The journal article was full of basic errors about Japanese laws and policies concerning ethnic minorities -- a subject about which I had the impression Thayer knew next to nothing. The editorial board of scholars who accepted his piece for publication must have been equally ignorant in order to believe that Thayer must have known what he was writing about.
Calling Thayer's article "undoubtedly well-intended" was my way of giving him the benefit of doubt. Perhaps I should not have been more cynical. Perhaps his "good intentions" were ploys to get readers to take the bait hiding his less innocent hooks.
Because I was meeting Thayer socially at the invitation of a mutual friend, I did not press him for details about his relationship with Nakasone. He himself did not say much about Nakasone except that he had come to Japan to meet him.
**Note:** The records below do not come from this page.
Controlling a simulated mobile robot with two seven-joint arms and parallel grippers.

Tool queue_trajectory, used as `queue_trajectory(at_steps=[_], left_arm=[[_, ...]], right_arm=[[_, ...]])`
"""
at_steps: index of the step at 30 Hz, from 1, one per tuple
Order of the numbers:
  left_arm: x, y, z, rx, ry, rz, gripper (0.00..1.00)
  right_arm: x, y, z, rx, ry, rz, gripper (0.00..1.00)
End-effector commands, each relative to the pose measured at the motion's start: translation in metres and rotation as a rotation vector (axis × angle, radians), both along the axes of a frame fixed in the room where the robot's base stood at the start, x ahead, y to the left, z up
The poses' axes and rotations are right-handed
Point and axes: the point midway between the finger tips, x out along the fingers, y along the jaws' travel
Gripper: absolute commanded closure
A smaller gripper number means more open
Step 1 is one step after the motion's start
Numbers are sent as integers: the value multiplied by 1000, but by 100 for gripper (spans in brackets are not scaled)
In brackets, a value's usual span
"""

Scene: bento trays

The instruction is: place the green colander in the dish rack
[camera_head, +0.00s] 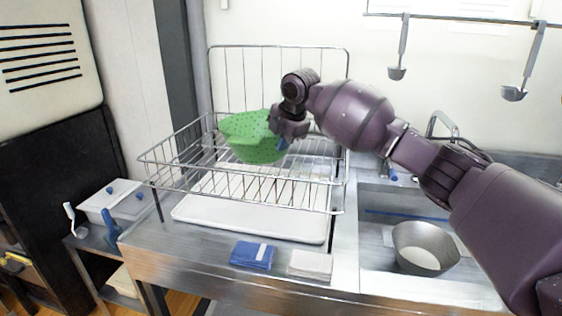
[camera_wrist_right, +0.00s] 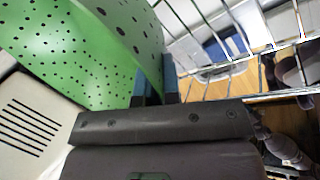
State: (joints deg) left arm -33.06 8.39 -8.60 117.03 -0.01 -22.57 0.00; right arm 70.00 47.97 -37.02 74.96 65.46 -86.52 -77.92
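The green colander (camera_head: 250,135), with small holes, is at the wire dish rack (camera_head: 180,150), tilted within the outline of its basket. I cannot tell if it rests on the wires. My right gripper (camera_head: 283,144) reaches in from the right and is at the colander's right side. In the right wrist view the colander (camera_wrist_right: 85,45) fills the upper left. The blue fingertips of my right gripper (camera_wrist_right: 156,85) are on both sides of its wall, shut on it. My left gripper is not in view.
A white drip tray (camera_head: 250,218) lies under the rack. A blue cloth (camera_head: 252,255) and a pale cloth (camera_head: 310,264) lie on the counter's front. A metal pot (camera_head: 425,248) is in the sink at right. Ladles (camera_head: 398,72) hang from a rail above.

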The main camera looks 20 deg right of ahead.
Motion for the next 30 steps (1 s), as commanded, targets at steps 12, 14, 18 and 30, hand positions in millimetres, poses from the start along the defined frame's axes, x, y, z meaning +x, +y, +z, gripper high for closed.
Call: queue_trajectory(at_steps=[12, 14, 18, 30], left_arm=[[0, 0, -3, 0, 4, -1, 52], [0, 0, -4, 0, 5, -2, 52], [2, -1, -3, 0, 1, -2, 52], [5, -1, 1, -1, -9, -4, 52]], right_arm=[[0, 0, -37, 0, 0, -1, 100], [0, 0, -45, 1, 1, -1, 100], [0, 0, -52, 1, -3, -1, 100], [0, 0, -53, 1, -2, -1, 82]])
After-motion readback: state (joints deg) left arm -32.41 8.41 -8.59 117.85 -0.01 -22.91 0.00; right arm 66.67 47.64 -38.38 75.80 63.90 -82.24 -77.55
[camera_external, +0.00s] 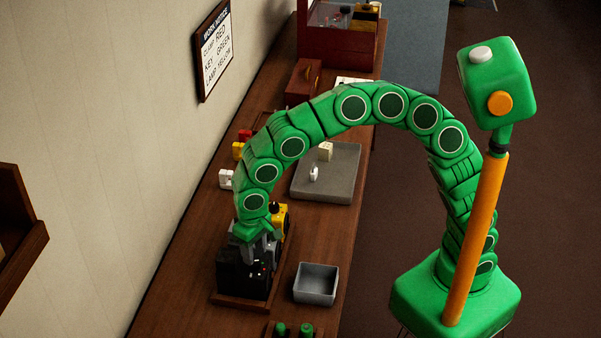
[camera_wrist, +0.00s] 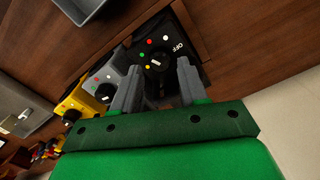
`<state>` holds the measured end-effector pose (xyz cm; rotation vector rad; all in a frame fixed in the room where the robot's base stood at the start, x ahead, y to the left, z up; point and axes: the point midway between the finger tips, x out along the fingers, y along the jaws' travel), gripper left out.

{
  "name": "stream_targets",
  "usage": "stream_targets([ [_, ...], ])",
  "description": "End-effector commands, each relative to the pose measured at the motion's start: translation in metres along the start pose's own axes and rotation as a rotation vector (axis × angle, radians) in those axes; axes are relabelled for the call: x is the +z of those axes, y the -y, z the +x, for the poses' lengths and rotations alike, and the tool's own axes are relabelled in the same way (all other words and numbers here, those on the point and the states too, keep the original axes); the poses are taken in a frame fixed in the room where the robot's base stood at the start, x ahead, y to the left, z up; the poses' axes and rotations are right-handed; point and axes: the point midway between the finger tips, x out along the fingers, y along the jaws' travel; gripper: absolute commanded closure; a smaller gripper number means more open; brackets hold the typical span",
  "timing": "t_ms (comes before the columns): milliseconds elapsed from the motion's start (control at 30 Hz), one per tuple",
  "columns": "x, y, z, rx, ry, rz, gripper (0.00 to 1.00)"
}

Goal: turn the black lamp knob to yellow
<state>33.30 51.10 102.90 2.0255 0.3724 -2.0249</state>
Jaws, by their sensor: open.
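The black box (camera_external: 238,276) stands on a wooden base at the near end of the bench. In the wrist view its face carries a round black knob (camera_wrist: 158,59). Red, white, green and yellow (camera_wrist: 148,67) dots ring the knob, with the word OFF at its right. A small light mark shows on the knob; which dot it points to is too small to tell. My gripper (camera_wrist: 157,78) is open, its two grey fingers spread below the knob in the picture. The external view shows it (camera_external: 262,243) at the top of the box. Contact with the knob cannot be told.
A grey box (camera_wrist: 98,82) and a yellow box (camera_wrist: 76,103) with similar knobs stand beside the black one. A small grey bin (camera_external: 316,286) lies to its right. A grey tray (camera_external: 340,187) lies farther back. A wall notice (camera_external: 214,50) reads LAMP YELLOW.

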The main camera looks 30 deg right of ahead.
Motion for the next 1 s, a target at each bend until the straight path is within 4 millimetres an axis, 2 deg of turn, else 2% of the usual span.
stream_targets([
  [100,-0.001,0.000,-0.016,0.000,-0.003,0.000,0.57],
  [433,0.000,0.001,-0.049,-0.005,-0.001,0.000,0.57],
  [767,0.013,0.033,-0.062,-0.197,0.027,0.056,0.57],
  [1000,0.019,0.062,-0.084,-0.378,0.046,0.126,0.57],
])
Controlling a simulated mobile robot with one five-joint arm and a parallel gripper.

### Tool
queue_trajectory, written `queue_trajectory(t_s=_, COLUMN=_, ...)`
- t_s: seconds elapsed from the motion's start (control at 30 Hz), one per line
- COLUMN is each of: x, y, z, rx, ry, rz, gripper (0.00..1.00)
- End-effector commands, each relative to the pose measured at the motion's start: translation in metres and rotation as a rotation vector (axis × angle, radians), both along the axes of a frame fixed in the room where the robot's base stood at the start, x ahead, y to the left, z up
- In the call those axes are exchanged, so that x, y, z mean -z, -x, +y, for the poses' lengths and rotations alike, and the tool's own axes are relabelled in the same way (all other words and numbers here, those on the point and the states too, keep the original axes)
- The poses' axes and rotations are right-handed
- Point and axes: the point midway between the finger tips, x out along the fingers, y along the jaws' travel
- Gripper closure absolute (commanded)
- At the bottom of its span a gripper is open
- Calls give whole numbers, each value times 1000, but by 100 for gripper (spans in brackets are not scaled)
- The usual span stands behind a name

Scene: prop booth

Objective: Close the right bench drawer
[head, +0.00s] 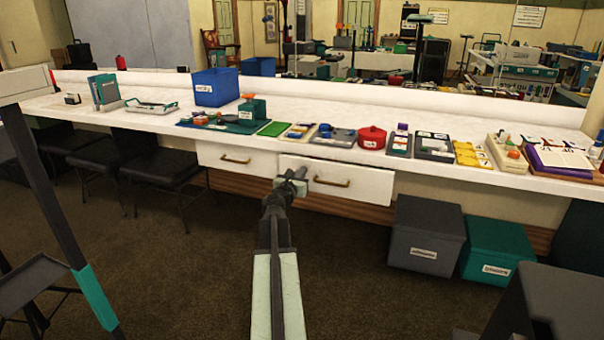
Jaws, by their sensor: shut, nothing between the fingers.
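The right bench drawer (362,186) has a white front and a brass handle (331,181), under the white bench top (330,168). Its front looks larger and set further out than the left drawer's, so it appears somewhat open; how far is hard to tell. The left bench drawer (215,155) looks flush, with its own brass handle. My gripper (292,177) is shut and empty. It is in front of the right drawer's left end, left of the handle, and hides part of that front. I cannot tell whether it touches the drawer.
A grey box (427,232) and a teal box (497,248) stand on the floor right of the drawers. Dark stools (160,163) stand to the left. A teal-marked post (90,290) rises at near left. Several trays and props line the bench top. The carpet before the drawers is clear.

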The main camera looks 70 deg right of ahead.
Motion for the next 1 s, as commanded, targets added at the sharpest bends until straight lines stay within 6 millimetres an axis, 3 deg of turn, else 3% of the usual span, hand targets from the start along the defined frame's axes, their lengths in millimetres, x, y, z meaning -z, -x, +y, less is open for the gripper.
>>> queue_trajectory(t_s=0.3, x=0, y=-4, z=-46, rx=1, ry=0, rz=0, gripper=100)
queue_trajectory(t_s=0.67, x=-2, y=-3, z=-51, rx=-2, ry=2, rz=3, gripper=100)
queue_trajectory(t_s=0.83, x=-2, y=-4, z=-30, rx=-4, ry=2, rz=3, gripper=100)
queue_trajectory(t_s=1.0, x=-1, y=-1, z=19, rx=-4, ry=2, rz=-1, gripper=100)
Later, when I was asked to review the journal, Thayer's name -- and the title of his article -- lept off the page together. My first thought was to expect a thinly disguised justification for the government's stance toward Ainu under the International Covenant on Civil and Political Rights.
The guise of criticism was thicker than I anticipated, but Thayer's ignorance of basic facts disappointed more than shocked me. Over the years, I have learned not to expect people with titles like "Director of Asian Studies at the School of Advanced International Studies" to know very much about Ainu, the Nationality Law, or other subjects germane to "race and politics" in Japan.